Anti-EU populist Nigel Farage admitted Monday that his Brexit Party lacked policies beyond pulling Britain out of Europe and would now consult supporters for a way to seize the UK parliament.
Farage’s brand new election vehicle seized on voter discontent with Brexit’s repeated delays to win nearly 32 percent of the ballot in the European Parliament poll.
The ruling Conservatives finished fifth with nine percent — their worst performance since 1832 — and the main opposition Labour Party was also punished for not clearly spelling out its Brexit stance.
Farage only registered his party in February but succeeded in leveraging his reputation as one of the architects of the 2016 referendum that triggered Britain’s attempt to split from the EU.
He attributed his success Sunday to outgoing Prime Minister Theresa May’s failure to turn Brexit into a reality by its original March 29 deadline.
“When people woke up on March 31 and realized that we haven’t left the European Union, that’s when in large numbers they became ready to vote for another party,” he said.

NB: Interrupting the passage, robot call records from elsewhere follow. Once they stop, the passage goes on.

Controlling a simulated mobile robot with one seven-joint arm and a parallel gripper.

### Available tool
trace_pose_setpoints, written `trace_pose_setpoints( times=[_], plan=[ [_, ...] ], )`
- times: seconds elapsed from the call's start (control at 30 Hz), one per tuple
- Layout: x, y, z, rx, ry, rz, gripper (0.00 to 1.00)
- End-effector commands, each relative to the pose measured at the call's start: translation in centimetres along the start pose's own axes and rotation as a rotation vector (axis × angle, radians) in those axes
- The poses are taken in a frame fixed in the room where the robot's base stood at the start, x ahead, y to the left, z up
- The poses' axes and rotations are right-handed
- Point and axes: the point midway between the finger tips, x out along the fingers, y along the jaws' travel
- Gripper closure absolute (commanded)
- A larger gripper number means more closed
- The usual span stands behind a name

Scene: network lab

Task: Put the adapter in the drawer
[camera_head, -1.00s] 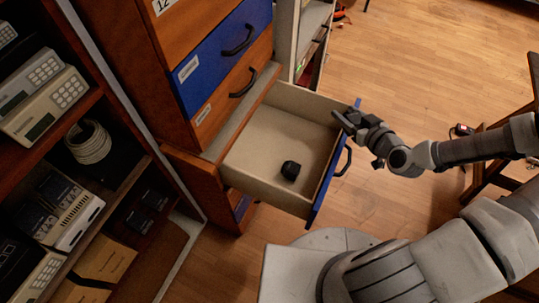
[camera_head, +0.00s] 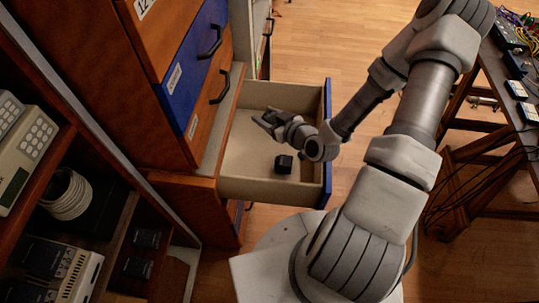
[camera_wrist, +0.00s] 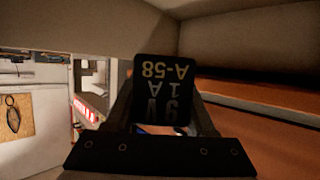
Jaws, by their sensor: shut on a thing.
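My gripper (camera_head: 268,120) is over the open drawer (camera_head: 300,92), toward its back left. In the wrist view my gripper (camera_wrist: 160,125) is shut on a black adapter (camera_wrist: 163,80) with an upside-down label reading 9V, 1A and A-58. In the head view the held adapter is hard to tell from the dark fingers. A second small black block (camera_head: 283,164) lies on the drawer floor near the front, apart from my gripper. I cannot tell whether the held adapter touches the drawer.
The wooden cabinet (camera_head: 150,85) with a blue drawer front (camera_head: 196,70) rises left of the open drawer. A shelf with a white keypad device (camera_head: 27,145) and a cable coil (camera_head: 67,194) is at left. A cluttered table (camera_head: 500,90) stands at right.

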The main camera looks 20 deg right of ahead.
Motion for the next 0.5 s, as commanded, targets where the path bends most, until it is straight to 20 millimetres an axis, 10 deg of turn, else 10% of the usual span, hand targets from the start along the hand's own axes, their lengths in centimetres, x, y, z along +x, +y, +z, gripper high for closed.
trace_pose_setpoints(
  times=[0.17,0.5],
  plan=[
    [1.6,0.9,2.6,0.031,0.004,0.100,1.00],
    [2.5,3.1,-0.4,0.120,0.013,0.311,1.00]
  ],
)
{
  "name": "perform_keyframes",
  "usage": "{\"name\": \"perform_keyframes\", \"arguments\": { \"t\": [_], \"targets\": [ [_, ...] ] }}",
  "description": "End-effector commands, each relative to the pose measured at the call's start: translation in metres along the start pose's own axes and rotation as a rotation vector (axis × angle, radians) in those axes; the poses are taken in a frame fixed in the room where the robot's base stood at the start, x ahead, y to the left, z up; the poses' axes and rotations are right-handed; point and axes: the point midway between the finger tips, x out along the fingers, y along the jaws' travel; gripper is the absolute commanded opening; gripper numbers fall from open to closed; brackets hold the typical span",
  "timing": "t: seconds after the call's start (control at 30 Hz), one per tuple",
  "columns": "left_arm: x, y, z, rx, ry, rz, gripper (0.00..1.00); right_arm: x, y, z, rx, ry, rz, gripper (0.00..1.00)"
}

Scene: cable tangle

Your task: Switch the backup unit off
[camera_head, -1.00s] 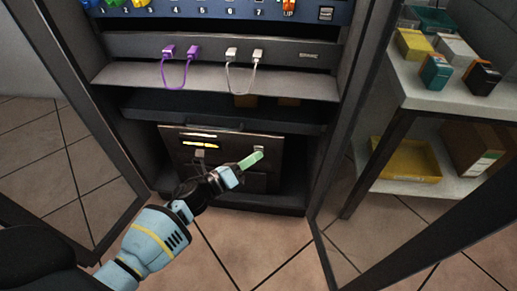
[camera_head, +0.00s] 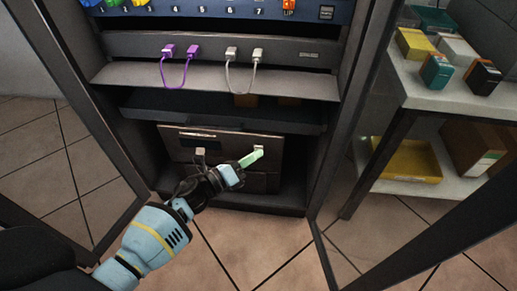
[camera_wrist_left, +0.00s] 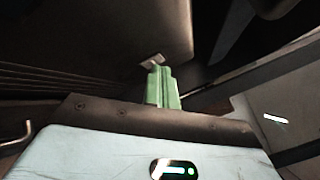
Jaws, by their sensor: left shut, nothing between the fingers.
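The backup unit (camera_head: 232,143) is a dark brown-grey box on the floor of the rack. Its display strip (camera_head: 197,134) at the upper left of its front is dark. A small pale switch (camera_head: 258,148) is at the upper right of its front; a pale piece also shows just past the fingertips in the left wrist view (camera_wrist_left: 151,61). My left gripper (camera_head: 252,158) has its green fingers shut and empty, with the tips at or just below the switch. I cannot tell whether they touch it. My right gripper is not in view.
A pale plug (camera_head: 200,151) is on the unit's left front. Above are a shelf (camera_head: 215,80) and a panel with purple (camera_head: 176,86) and white (camera_head: 240,90) cables. Open rack doors stand on both sides. A shelf with boxes and a yellow tray (camera_head: 408,160) is at the right.

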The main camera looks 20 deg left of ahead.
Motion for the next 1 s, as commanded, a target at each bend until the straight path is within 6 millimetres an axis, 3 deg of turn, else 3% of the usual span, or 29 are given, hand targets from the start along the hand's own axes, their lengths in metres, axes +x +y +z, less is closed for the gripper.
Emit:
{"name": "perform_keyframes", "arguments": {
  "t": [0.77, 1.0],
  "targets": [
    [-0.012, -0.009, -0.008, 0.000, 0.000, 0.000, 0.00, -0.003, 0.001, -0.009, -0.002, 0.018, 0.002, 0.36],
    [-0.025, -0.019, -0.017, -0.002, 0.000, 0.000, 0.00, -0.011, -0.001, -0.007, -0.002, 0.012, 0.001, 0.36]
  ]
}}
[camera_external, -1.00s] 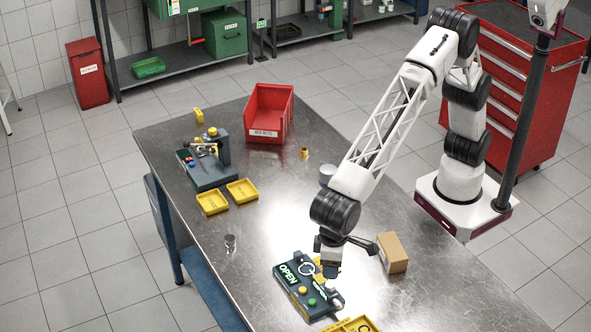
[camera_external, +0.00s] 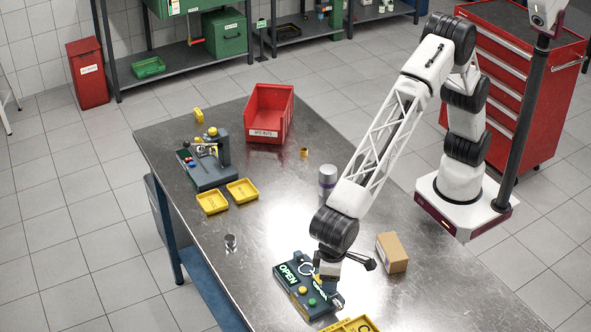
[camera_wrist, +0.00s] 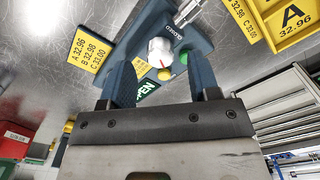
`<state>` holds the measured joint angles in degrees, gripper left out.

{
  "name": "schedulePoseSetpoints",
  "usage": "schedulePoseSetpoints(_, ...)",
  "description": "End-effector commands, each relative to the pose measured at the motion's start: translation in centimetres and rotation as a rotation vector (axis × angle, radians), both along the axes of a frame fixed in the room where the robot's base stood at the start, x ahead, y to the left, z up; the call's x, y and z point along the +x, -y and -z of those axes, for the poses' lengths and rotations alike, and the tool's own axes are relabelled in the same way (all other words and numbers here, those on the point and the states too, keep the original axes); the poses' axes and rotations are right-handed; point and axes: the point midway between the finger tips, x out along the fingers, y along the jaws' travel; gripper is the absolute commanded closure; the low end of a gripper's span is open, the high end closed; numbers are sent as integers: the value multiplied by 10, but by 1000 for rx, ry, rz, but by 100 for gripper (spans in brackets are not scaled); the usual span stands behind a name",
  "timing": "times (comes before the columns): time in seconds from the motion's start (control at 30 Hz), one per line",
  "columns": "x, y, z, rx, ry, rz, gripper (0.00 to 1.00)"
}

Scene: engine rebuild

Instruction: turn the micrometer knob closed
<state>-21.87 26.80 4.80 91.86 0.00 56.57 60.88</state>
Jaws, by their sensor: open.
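The dark micrometer fixture (camera_external: 294,293) lies near the front of the table, with an OPEN label and yellow and green buttons. In the wrist view the fixture (camera_wrist: 197,40) shows a white round knob (camera_wrist: 158,48) with a red mark. A metal cylinder (camera_wrist: 187,12) sticks out of its far end. My gripper (camera_wrist: 161,62) is open, and its two blue fingers stand apart to the left and right of the knob in that view. I cannot tell whether they touch it. In the outside view my gripper (camera_external: 326,284) hides the knob and part of the second label.
A cardboard box (camera_external: 392,253) stands right of my gripper. Yellow trays (camera_external: 352,325) lie at the front edge. A grey cylinder (camera_external: 327,178) stands behind my forearm.

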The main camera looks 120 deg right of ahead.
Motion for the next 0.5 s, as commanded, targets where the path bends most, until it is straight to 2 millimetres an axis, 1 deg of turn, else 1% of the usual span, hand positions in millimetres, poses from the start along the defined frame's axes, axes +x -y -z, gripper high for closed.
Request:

EU leaders have agreed to delay the departure date until October 31 to avoid a no-deal breakup that threatens to wreck economic havoc on both sides of the Channel.
“If we don’t leave on October 31, then the Brexit Party will go on to a general election and stun everybody there too,” Farage said.
But he conceded that he does “not yet” have a policy beyond Brexit.
“We’ve got an awful lot to do — a lot to do in terms of policy,” he told a group of reporters.
“We’ve got 110,000 registered supporters who’ve paid their (USD 32, 28 euros) and what we are going to do is consult directly with them,” he said.
“We are going to form policy in direct communication with them.”
The two main parties will want to avoid a snap general election after the drubbing they received in the European vote.
Some political analysts believe the more likely outcome is of Britain heading to a second referendum that could either help settle the impasse or at least push back a chaotic breakup.
Farage’s vision of a grassroots approach to politics reflects the populist style of parties such as Italy’s Five Star Movement (M5S) of Luigi di Maio.
“Unlike any other party, not all of us here agree on every single thing,” he said of his new crop of European Parliament members.
“But it’s pretty clear already that the main agenda is going to be wholesale political reform in this country,” Farage said.
“Very clearly, we are going to be a party that’s not going to be on the side of the multinationals.”
Farage’s immediate aim is to test his party’s strength by contesting a June 6 by-election in the eastern England city of Peterborough.
“We will give it our best shot,” he said.